_Work to complete_
Give every line below again, exactly.

_Data provided_
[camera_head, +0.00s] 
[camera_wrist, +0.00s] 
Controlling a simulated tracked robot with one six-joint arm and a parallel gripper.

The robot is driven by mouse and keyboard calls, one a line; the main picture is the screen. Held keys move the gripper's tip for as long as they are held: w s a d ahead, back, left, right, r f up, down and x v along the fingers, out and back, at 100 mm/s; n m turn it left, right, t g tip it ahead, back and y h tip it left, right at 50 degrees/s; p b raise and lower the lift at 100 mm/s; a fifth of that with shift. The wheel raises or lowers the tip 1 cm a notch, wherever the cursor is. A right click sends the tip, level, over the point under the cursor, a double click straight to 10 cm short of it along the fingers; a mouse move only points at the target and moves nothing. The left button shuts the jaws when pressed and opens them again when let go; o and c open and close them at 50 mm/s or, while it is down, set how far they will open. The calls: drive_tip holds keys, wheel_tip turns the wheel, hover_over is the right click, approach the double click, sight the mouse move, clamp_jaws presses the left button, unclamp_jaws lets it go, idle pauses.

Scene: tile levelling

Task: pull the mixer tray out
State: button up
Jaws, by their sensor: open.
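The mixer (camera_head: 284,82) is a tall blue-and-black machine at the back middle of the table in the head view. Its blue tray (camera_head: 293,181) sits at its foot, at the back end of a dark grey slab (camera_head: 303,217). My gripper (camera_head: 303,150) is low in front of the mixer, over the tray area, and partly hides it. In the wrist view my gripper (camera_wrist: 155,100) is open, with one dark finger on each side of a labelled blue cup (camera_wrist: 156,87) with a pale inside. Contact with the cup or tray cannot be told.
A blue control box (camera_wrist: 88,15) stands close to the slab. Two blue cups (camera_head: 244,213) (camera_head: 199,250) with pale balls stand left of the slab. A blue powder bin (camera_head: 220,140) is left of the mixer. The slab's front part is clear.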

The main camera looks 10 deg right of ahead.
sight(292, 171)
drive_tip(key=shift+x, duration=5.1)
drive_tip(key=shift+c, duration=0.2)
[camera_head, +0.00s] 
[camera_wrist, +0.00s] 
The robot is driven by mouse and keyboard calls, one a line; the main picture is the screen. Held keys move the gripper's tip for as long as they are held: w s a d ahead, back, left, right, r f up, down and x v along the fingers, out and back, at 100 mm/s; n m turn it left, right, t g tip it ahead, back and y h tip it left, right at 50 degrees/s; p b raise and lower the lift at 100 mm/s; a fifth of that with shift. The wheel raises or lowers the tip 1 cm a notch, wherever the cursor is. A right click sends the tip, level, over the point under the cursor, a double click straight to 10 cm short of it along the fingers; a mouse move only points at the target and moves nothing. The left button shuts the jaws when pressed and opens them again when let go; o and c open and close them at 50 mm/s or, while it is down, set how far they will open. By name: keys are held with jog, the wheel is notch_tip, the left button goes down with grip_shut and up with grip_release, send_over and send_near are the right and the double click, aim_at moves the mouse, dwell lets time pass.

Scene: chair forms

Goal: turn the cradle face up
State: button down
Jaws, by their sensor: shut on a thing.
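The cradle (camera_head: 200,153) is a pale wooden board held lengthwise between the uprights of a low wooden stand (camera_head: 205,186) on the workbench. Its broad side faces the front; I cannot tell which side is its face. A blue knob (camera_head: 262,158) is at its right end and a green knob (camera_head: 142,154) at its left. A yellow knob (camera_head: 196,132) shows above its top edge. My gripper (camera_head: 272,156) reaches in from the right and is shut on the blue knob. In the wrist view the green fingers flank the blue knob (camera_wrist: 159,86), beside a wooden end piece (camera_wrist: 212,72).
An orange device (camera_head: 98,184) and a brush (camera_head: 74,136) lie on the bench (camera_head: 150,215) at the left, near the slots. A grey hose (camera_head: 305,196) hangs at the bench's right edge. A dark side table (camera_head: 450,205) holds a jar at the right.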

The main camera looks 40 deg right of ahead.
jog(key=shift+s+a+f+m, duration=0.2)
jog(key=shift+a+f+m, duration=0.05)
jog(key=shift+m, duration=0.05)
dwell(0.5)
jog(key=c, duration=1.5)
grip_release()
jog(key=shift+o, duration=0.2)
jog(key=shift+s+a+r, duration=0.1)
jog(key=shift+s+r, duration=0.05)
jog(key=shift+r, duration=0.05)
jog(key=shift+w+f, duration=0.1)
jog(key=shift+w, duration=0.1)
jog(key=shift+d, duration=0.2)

_Result for this exercise_
[camera_head, +0.00s] 
[camera_wrist, +0.00s] 
Controlling a simulated tracked robot with one six-joint arm and a parallel gripper.

The robot is driven by mouse and keyboard calls, one a line; the main picture is the screen. Held keys move the gripper's tip for as long as they are held: w s a d ahead, back, left, right, r f up, down and x v along the fingers, out and back, at 100 mm/s; n m turn it left, right, t g tip it ahead, back and y h tip it left, right at 50 degrees/s; p b raise and lower the lift at 100 mm/s; a fifth of that with shift. The wheel raises or lowers the tip 1 cm a notch, wherever the cursor is. A right click sends the tip, level, over the point under the cursor, a double click straight to 10 cm short of it along the fingers; a mouse move only points at the target and moves nothing. The left button shuts the jaws when pressed and opens them again when let go; o and c open and close them at 50 mm/s or, while it is down, set how far they will open. The calls: drive_tip holds keys, wheel_tip turns the wheel, hover_over is the right click, approach the double click, sight the mouse move, clamp_jaws presses the left button, unclamp_jaws lets it go, idle pauses.

Scene: tile levelling

Task: pull the mixer tray out
State: button up
Jaws, by their sensor: open.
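The mixer (camera_head: 284,82) is a tall blue-and-black machine at the back middle of the table in the head view. Its blue tray (camera_head: 293,181) sits at its foot, at the back end of a dark grey slab (camera_head: 303,217). My gripper (camera_head: 303,150) is low in front of the mixer, over the tray area, and partly hides it. In the wrist view my gripper (camera_wrist: 155,100) is open, with one dark finger on each side of a labelled blue cup (camera_wrist: 156,87) with a pale inside. Contact with the cup or tray cannot be told.
A blue control box (camera_wrist: 88,15) stands close to the slab. Two blue cups (camera_head: 244,213) (camera_head: 199,250) with pale balls stand left of the slab. A blue powder bin (camera_head: 220,140) is left of the mixer. The slab's front part is clear.

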The main camera looks 10 deg right of ahead.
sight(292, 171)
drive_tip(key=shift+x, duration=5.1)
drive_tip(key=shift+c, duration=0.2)
[camera_head, +0.00s] 
[camera_wrist, +0.00s] 
The robot is driven by mouse and keyboard calls, one a line; the main picture is the screen. Held keys move the gripper's tip for as long as they are held: w s a d ahead, back, left, right, r f up, down and x v along the fingers, out and back, at 100 mm/s; n m turn it left, right, t g tip it ahead, back and y h tip it left, right at 50 degrees/s; p b raise and lower the lift at 100 mm/s; a fifth of that with shift. The wheel raises or lowers the tip 1 cm a notch, wherever the cursor is. A right click sends the tip, level, over the point under the cursor, a double click straight to 10 cm short of it along the fingers; a mouse move only points at the target and moves nothing. The left button shuts the jaws when pressed and opens them again when let go; o and c open and close them at 50 mm/s or, while it is down, set how far they will open. By name: keys are held with jog, the wheel is notch_tip, the left button goes down with grip_shut and up with grip_release, send_over and send_near are the right and the double click, aim_at moves the mouse, dwell lets time pass.

Scene: chair forms

Goal: turn the cradle face up
State: button down
Jaws, by their sensor: shut on a thing.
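The cradle (camera_head: 200,153) is a pale wooden board held lengthwise between the uprights of a low wooden stand (camera_head: 205,186) on the workbench. Its broad side faces the front; I cannot tell which side is its face. A blue knob (camera_head: 262,158) is at its right end and a green knob (camera_head: 142,154) at its left. A yellow knob (camera_head: 196,132) shows above its top edge. My gripper (camera_head: 272,156) reaches in from the right and is shut on the blue knob. In the wrist view the green fingers flank the blue knob (camera_wrist: 159,86), beside a wooden end piece (camera_wrist: 212,72).
An orange device (camera_head: 98,184) and a brush (camera_head: 74,136) lie on the bench (camera_head: 150,215) at the left, near the slots. A grey hose (camera_head: 305,196) hangs at the bench's right edge. A dark side table (camera_head: 450,205) holds a jar at the right.

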The main camera looks 40 deg right of ahead.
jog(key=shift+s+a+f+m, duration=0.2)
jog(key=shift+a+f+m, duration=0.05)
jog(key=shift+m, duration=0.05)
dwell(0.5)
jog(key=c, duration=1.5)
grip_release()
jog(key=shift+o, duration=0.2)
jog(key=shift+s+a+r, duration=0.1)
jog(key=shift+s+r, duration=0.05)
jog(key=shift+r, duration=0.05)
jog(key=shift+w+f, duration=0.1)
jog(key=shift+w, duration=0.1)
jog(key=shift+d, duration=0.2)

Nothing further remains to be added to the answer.